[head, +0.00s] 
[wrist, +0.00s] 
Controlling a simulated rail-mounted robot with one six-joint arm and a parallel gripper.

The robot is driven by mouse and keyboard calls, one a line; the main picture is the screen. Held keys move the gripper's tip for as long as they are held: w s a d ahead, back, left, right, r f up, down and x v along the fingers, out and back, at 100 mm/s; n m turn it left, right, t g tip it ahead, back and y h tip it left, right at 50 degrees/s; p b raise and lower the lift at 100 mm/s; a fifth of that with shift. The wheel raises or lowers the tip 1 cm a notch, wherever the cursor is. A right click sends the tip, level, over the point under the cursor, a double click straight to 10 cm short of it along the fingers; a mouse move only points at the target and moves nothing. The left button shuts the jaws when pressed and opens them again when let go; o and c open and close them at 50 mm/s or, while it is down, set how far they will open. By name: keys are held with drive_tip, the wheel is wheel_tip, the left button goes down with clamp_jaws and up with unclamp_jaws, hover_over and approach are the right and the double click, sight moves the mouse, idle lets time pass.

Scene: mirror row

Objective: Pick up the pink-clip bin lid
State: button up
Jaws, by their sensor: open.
::::
DIRECTIONS FOR THIS TASK:
Word for word, quote the lines from the line containing "Objective: Pick up the pink-clip bin lid" through the end of the material, both included, and nothing else.

FULL RESPONSE:
Objective: Pick up the pink-clip bin lid
State: button up
Jaws, by their sensor: open.

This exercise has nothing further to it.